Load Sharing Scheme Incorporating Power Security Margins for Parallel Operation of Voltage Source Inverters

Abstract

The interconnection of distributed energy resources (DERs) in microgrids (MGs) operating in both islanded and grid-connected modes require coordinated control strategies. DERs are interfaced with voltage source inverters (VSIs) enabling interconnection. This paper proposes a load demand sharing scheme for the parallel operation of VSIs in an islanded voltage source inverter-based microgrid (VSI-MG). The ride-through capability of a heavily loaded VSI-MG, where some of the VSIs are fully loaded due to the occurrence of an event is investigated. In developing analytical equations to model the VSI, the concept of virtual synchronous machines (VSM) is applied to enable the VSI mimic the inertia effect of synchronous machines. A power frame transformation (PFT) that takes the line ratios of the MG network into account is also incorporated to yield satisfactory transient responses of both network frequency and bus voltages in the MG network.

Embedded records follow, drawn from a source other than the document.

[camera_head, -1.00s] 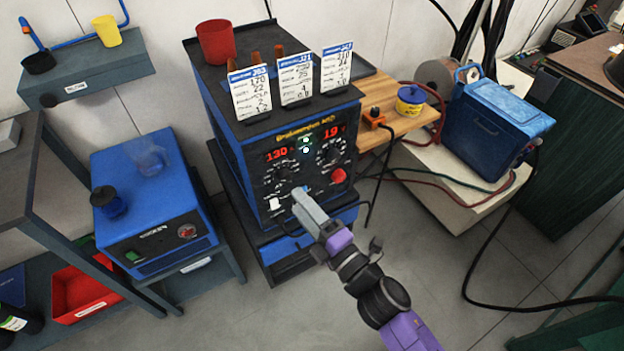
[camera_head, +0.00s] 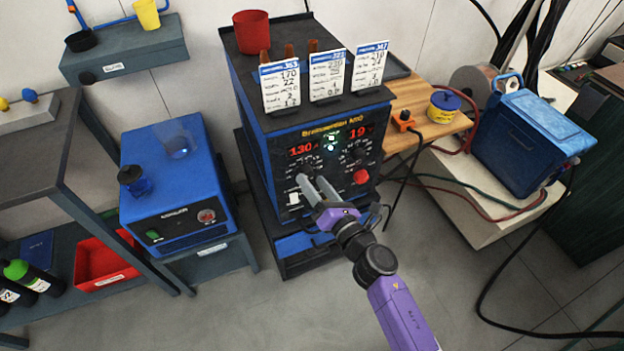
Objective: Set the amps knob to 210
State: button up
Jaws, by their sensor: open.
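The welder (camera_head: 262,128) is a blue and black machine with a dark front panel. Its red left display (camera_head: 302,150) reads 130 and its right display (camera_head: 357,135) reads 19. The amps knob (camera_head: 308,170), under the 130 display, is small and partly hidden by my gripper. My gripper (camera_head: 309,180) is open, with two grey fingers pointing at the lower left of the panel, close to this knob. I cannot tell whether they touch it. A red round knob (camera_head: 361,176) sits at the panel's lower right.
Three job cards (camera_head: 326,76) and a red cup (camera_head: 254,32) stand on the welder. A blue unit (camera_head: 180,185) is at left. A wooden shelf (camera_head: 415,95) and blue cooler-shaped box (camera_head: 530,130) are at right, with hoses below. The floor in front is clear.

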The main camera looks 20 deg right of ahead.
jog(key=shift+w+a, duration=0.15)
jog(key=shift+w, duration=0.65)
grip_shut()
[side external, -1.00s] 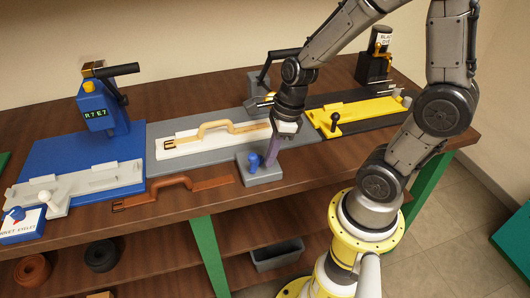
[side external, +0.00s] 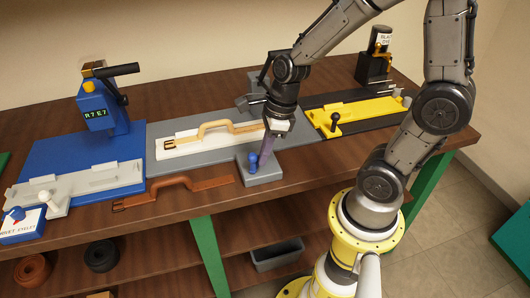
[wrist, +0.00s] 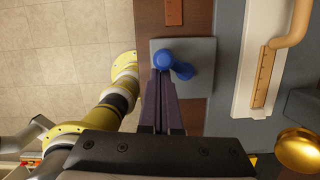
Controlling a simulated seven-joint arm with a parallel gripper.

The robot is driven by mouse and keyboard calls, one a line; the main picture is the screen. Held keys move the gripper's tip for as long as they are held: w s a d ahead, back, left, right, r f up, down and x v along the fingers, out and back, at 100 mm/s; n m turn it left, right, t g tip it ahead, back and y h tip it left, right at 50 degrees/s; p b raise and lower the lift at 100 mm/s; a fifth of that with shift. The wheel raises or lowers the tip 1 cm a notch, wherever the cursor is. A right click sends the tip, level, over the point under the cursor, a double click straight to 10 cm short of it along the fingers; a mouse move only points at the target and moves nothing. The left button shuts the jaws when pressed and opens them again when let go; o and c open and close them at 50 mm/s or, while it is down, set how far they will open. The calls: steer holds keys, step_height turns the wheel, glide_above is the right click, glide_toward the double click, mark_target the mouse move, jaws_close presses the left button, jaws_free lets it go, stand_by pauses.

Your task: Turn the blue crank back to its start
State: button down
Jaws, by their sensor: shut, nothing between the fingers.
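The blue crank (side external: 253,161) stands on a small grey block (side external: 266,175) at the front of the bench, with its blue knob upright. The crank (wrist: 182,70) also shows in the wrist view on its grey block (wrist: 201,50), with one rounded end at the fingertips and the other to the right. My gripper (side external: 262,162) is shut and empty, its purple fingers pointing down just right of the crank. In the wrist view the closed fingertips (wrist: 161,73) are right against or very near the crank; I cannot tell whether they touch. The fingers hide a little of it.
A tan strap (side external: 215,131) lies on a white fixture (side external: 172,151) behind the crank. A brown strap (side external: 175,188) lies on the bench to the left. A yellow fixture (side external: 365,112) with a black knob stands to the right.

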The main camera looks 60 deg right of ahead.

A Jacobian-based method is then developed to take into account the operational capacity of each VSI in the VSI-MG. The resulting amendable droop control constrains the VSIs within their power capabilities when an event occurs. Simulation results presented within demonstrate the effectiveness of the proposed procedure which has great potential to facilitate efforts in maintaining system reliability and resiliency.